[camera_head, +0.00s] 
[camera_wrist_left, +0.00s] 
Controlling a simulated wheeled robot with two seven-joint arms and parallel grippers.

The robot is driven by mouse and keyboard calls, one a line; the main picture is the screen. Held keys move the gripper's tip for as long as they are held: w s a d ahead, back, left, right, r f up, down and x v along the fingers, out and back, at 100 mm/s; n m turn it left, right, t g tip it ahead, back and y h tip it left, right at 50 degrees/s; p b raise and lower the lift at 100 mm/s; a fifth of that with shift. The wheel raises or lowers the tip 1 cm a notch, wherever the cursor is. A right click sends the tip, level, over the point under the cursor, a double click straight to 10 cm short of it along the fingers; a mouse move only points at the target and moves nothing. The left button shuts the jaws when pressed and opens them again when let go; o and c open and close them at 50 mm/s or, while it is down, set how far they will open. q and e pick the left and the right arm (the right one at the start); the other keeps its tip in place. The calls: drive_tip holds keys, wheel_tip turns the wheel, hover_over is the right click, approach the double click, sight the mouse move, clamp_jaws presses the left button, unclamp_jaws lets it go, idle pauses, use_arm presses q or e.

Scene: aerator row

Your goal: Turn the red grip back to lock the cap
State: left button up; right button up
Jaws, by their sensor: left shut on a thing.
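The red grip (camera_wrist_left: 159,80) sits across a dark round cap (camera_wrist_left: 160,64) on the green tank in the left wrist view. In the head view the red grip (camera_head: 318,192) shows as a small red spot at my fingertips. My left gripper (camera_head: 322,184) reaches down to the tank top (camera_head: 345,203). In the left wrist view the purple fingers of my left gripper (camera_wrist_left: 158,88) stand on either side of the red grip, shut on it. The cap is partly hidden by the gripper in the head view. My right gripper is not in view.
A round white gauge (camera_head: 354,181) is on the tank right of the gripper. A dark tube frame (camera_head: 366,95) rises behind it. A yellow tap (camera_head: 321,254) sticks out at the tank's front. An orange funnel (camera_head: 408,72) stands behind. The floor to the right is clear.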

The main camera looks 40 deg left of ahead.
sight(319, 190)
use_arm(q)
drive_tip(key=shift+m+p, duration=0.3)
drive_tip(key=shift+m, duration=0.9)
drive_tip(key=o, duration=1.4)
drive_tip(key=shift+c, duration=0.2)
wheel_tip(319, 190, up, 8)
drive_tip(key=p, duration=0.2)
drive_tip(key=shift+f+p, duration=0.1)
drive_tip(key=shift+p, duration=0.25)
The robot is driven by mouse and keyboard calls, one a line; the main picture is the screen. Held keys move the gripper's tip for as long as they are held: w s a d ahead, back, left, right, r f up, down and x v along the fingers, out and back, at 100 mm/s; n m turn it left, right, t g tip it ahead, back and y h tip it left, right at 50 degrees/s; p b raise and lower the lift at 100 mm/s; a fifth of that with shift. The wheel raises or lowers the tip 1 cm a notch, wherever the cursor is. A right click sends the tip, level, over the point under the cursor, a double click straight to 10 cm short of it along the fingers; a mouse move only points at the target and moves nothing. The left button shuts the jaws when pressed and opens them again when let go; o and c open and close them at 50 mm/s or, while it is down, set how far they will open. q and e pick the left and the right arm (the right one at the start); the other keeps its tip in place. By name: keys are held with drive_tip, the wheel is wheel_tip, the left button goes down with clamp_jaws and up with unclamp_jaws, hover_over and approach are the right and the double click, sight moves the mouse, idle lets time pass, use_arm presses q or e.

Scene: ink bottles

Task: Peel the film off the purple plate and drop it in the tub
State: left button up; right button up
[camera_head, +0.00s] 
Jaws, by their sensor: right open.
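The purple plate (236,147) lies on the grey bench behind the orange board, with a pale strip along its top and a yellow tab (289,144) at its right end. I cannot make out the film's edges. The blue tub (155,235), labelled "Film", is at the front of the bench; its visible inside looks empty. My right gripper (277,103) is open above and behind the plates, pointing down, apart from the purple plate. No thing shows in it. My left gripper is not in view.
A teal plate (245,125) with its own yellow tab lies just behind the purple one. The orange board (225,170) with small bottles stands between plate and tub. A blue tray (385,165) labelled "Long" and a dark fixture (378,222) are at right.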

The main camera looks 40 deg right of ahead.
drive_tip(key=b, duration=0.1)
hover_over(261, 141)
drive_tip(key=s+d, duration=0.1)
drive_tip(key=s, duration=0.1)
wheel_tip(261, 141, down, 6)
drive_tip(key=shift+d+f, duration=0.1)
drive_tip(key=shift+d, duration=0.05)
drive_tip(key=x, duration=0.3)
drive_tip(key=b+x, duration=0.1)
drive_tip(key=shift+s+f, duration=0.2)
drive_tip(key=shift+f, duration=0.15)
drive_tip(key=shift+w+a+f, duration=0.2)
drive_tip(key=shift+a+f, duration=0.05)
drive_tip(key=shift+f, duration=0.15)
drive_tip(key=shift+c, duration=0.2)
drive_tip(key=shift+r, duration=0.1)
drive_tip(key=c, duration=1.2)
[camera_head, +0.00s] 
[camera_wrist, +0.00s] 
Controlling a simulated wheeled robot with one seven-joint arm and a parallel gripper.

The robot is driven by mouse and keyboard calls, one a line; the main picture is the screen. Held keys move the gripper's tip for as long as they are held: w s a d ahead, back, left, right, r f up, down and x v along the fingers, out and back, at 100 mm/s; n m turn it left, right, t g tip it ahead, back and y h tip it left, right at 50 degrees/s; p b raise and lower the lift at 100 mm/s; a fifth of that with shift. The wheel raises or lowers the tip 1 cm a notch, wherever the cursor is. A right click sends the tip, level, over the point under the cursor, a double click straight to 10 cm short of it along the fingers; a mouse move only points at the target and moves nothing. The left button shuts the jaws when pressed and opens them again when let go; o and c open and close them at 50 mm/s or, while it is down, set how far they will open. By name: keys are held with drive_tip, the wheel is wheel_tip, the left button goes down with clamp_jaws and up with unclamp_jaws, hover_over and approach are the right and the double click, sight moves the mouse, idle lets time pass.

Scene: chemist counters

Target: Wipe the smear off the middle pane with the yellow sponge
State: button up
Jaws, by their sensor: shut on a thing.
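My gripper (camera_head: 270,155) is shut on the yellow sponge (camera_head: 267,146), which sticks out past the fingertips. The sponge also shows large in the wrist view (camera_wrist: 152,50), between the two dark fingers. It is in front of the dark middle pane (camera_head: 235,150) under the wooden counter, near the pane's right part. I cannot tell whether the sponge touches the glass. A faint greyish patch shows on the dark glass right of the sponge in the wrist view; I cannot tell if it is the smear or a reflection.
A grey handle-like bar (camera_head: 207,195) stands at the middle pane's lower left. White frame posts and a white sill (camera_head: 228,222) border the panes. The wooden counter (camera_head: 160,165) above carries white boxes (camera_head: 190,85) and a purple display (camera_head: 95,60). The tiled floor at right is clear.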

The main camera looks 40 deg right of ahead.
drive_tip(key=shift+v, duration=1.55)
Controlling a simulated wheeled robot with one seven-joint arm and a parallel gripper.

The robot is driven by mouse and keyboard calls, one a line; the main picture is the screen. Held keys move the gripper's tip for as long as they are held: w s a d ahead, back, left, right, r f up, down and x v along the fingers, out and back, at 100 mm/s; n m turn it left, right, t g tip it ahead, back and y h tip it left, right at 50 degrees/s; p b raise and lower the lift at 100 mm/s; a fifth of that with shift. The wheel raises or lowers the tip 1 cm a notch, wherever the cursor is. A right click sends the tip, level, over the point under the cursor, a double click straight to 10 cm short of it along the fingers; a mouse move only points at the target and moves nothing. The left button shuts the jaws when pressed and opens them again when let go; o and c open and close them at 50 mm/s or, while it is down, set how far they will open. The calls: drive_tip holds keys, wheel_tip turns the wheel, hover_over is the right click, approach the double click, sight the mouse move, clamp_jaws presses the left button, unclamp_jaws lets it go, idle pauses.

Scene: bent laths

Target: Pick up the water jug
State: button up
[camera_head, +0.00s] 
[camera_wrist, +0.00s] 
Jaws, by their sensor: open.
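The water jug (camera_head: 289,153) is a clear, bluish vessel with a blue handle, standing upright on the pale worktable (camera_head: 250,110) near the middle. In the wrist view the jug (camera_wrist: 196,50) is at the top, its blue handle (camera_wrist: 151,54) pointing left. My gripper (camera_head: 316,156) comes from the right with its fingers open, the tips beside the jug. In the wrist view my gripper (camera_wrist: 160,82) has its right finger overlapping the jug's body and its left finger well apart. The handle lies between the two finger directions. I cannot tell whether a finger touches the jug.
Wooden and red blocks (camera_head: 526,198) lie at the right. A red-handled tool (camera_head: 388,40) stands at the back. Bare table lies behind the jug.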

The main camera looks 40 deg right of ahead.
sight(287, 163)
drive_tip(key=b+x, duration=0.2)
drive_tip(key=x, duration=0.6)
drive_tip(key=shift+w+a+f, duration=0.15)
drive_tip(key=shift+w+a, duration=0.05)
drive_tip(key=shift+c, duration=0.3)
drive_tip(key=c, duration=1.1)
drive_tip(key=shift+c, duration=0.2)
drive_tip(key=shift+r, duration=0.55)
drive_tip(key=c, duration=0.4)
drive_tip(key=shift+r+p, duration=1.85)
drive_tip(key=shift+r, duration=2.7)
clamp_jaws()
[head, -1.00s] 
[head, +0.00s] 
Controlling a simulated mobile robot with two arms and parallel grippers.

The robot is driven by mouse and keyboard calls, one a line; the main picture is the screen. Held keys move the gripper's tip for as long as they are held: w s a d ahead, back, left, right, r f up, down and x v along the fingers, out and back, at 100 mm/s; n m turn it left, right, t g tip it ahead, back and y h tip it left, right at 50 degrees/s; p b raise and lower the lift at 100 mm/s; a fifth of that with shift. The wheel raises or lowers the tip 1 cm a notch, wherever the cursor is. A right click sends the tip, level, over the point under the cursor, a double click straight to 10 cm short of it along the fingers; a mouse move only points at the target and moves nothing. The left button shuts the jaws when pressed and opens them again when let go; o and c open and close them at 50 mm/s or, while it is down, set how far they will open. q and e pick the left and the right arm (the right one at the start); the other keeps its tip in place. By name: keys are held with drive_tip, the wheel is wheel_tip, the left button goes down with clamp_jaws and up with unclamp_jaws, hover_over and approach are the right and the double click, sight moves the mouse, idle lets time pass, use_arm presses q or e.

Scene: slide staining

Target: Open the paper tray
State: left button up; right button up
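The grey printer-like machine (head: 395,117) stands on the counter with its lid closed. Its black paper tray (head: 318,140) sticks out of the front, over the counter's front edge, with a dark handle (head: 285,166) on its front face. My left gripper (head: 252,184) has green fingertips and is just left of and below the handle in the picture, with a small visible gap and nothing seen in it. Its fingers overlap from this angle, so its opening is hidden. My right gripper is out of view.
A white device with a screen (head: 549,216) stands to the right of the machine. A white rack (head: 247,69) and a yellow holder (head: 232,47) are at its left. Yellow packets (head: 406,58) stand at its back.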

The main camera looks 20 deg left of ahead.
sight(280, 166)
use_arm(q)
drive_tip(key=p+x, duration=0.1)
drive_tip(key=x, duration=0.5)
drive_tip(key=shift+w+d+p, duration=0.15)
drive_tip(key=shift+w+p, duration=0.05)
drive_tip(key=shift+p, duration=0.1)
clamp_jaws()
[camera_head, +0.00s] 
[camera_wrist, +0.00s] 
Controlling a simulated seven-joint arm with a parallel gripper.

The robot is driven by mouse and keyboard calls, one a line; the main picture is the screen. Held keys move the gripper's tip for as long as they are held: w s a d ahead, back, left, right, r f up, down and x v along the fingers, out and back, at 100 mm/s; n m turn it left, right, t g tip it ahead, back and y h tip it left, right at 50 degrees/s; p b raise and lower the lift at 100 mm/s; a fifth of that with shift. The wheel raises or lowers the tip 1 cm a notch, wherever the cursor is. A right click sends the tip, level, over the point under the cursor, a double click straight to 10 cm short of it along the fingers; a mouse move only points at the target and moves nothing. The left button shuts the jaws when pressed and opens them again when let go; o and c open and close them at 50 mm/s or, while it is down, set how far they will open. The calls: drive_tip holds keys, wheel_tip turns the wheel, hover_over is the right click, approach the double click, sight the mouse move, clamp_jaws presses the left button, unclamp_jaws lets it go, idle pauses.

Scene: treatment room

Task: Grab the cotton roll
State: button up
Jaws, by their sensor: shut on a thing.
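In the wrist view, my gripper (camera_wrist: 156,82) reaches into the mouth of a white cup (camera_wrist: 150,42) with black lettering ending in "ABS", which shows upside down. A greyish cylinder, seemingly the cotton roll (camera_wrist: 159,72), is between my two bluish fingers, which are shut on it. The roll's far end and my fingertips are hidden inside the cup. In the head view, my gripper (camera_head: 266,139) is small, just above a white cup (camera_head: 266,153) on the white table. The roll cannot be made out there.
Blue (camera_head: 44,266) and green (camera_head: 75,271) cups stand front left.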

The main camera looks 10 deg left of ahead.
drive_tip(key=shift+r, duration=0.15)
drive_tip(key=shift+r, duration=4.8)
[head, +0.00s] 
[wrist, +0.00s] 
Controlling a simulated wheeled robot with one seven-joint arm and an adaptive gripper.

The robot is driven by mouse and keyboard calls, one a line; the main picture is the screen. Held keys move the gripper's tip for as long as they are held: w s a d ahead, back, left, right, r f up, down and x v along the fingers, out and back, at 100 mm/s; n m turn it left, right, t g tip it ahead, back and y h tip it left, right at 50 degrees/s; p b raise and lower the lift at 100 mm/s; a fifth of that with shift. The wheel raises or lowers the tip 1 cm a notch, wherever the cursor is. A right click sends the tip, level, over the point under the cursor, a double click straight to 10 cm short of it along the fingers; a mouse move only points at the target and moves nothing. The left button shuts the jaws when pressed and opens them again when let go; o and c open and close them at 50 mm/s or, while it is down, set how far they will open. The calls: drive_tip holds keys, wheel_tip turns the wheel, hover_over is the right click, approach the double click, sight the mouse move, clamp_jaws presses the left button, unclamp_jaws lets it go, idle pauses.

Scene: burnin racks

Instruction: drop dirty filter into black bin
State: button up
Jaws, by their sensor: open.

**To be done**
Return every line above that contains the word "seven".

**Solution to the exercise**
Controlling a simulated wheeled robot with two seven-joint arms and parallel grippers.
Controlling a simulated wheeled robot with one seven-joint arm and a parallel gripper.
Controlling a simulated wheeled robot with one seven-joint arm and a parallel gripper.
Controlling a simulated seven-joint arm with a parallel gripper.
Controlling a simulated wheeled robot with one seven-joint arm and an adaptive gripper.

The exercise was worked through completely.